Because of its dispersed nature, groups and individuals can choose to mark the day in their own way. I always feel inclined to grumble that that means that the other 364 days are men’s days, and that nonbinary people deserve (at the very least) a day. That being said, it’s a useful hook to celebrate something that women are, or are doing, or represent. The person who came to my mind today — for reasons I think are obvious — is Yelena Osipova (also transliterated equally correctly as Elena Osipova).
Right now, she’s all over the news, but it’s hard to find much about her that isn’t either about her infancy or linked directly to this week’s news. A 2014 profile by Ekaterina Danilova at Free Speech Radio News, which gave me some background and some images of her paintings.
Osipova is a survivor of the gruesome siege of Leningrad during World War II. She was born when people around her and her parents were dying of starvation.

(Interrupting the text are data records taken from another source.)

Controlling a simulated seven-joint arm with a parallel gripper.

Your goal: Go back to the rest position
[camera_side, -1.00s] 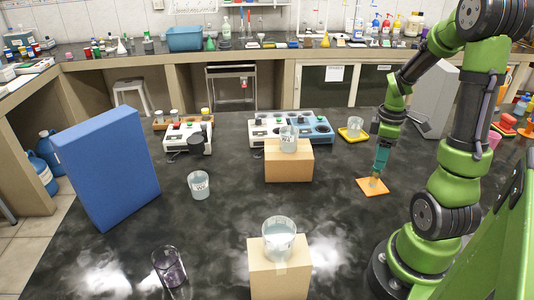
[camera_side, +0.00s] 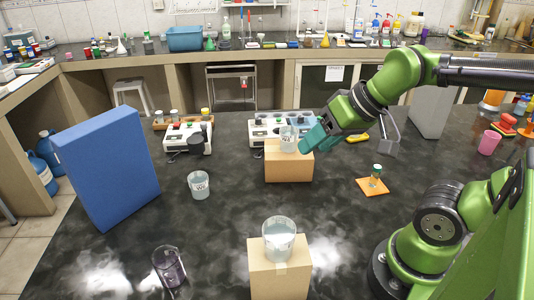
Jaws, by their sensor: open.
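My gripper (camera_side: 312,138), with teal fingers, is raised over the middle right of the bench. In the picture its tips lie just right of the small beaker (camera_side: 288,138) on the rear cardboard box (camera_side: 289,167); I cannot tell the gap in depth. It is open and I see nothing held in it. A small vial with a light top (camera_side: 376,171) stands upright on the orange pad (camera_side: 371,190), clear of my gripper. My forearm hides part of the back of the bench.
A beaker (camera_side: 278,236) stands on the front box (camera_side: 280,268). Hotplate devices (camera_side: 187,138) line the back. A pink cup (camera_side: 489,142) is at right.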

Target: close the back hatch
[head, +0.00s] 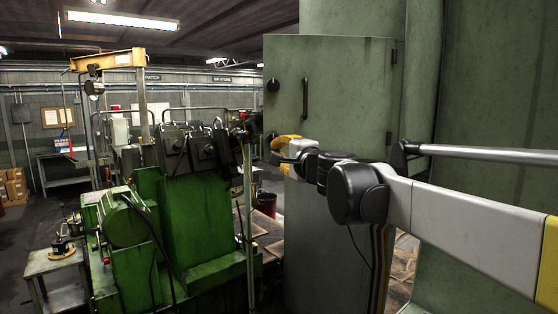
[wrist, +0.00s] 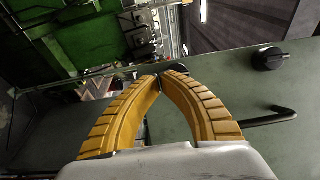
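The hatch (head: 345,85) is a tall grey-green door panel in the head view, with hinges on its right edge and a black bar handle (head: 305,97) and round black knob (head: 272,85) near its left edge. It appears to stand swung out. In the wrist view the panel (wrist: 225,85) fills the right side, with the knob (wrist: 270,59) and handle (wrist: 270,119). My gripper (head: 280,148) is at the panel's left edge, below the handle. Its yellow fingers (wrist: 162,74) curve together at the tips, with nothing seen held. A dark round part lies by the tips; whether they touch the panel is unclear.
A green machine (head: 200,225) stands left of the hatch, with a thin upright pole (head: 249,220) near the panel's edge. A small metal table (head: 55,272) is at far left. A large grey-green housing (head: 490,90) rises on the right. My arm crosses in front of the panel.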

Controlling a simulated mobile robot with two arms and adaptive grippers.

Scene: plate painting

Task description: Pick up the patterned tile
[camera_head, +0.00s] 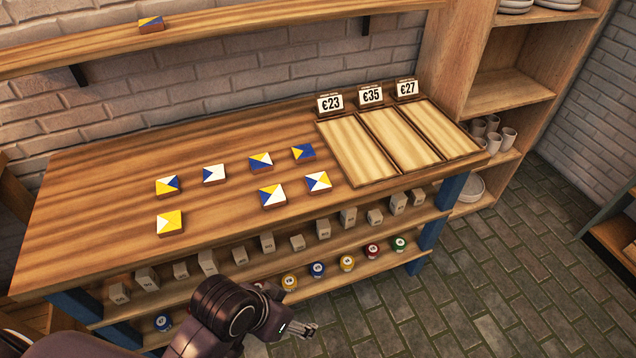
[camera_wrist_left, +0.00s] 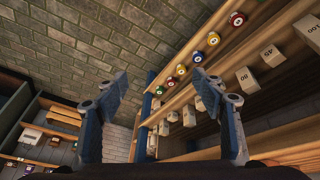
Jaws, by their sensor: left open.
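Several patterned tiles in blue, yellow and white triangles lie flat on the wooden bench. The front-left one is yellow and white (camera_head: 170,223), and a blue and white tile (camera_head: 214,173) lies behind it. A blue and yellow tile (camera_head: 303,152) lies nearest the trays. Another patterned tile (camera_head: 151,24) sits on the wall shelf. My left gripper (camera_head: 312,329) is low in front of the bench, below its top and apart from all tiles. In the left wrist view its fingers (camera_wrist_left: 163,90) are spread with nothing between them. My right gripper is not in view.
The bench (camera_head: 110,190) has three pale trays (camera_head: 357,150) with price signs at its right end. Its lower shelves hold several weight blocks (camera_head: 207,261) and paint pots (camera_head: 290,282). A shelf unit (camera_head: 500,95) stands to the right. The brick floor (camera_head: 520,270) is clear.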

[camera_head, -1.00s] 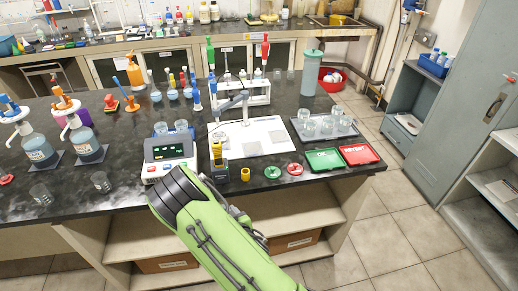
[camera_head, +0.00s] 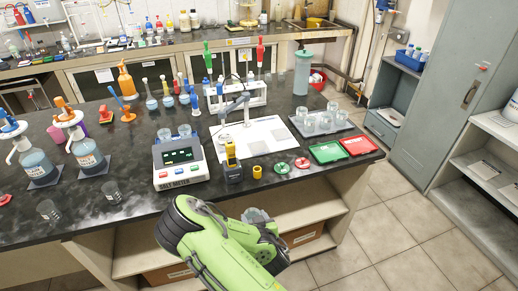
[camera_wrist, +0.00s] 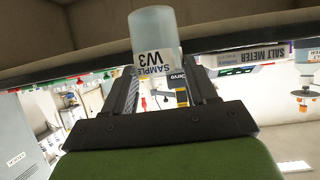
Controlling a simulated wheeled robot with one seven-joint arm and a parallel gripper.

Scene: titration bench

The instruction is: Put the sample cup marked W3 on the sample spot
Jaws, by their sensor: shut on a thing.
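The sample cup marked W3 (camera_wrist: 153,40) is a frosted, pale cup with a black-lettered label, inverted in the wrist picture. My gripper (camera_wrist: 152,85) is shut on it, with a dark finger on each side. In the head view the cup (camera_head: 255,214) shows partly behind my green arm, in front of the bench's front edge and below its top; my fingers are largely hidden there. I cannot read which is the sample spot.
The salt meter (camera_head: 180,163) stands left of the board. A yellow-and-black device (camera_head: 232,163) and a small yellow cup (camera_head: 257,172) stand at its front. A tray of cups (camera_head: 345,127), a green pad (camera_head: 326,152) and a red pad (camera_head: 358,146) are to the right.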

As an adult, she became an artist, painting both fine art and later political poster art (which of course can also be fine art).
More images of Osipova and her art can be found at the Free Speech Radio News link above.
According to FSRN, she began
her opposition actions in October 2002, in the wake of the Nord-Ost attack in which Chechen terrorists occupied a Moscow theater during a performance, taking hundreds of people hostage. Over 100 people died in a botched gas attack by security forces. Elena Andreyevna puts at least part of the blame for the tragedy on Putin.
After that, she became a well-known figure at anti-war and anti-Putin rallies. She has been arrested many times, and also harassed by pro-Putin demonstrators and provocateurs, including having (literal) shit thrown at her.
And last week, she was arrested by six Russian policeman for holding up her handwritten signs calling for Russian soldiers to lay down their arms and not fight Ukraine. She’s 77 years old, and diabetic, and none of that seems to matter to her as much as what she believes in.
She’s the kind of woman I want to appreciate on International Women’s Day — and the other 364 days of the year.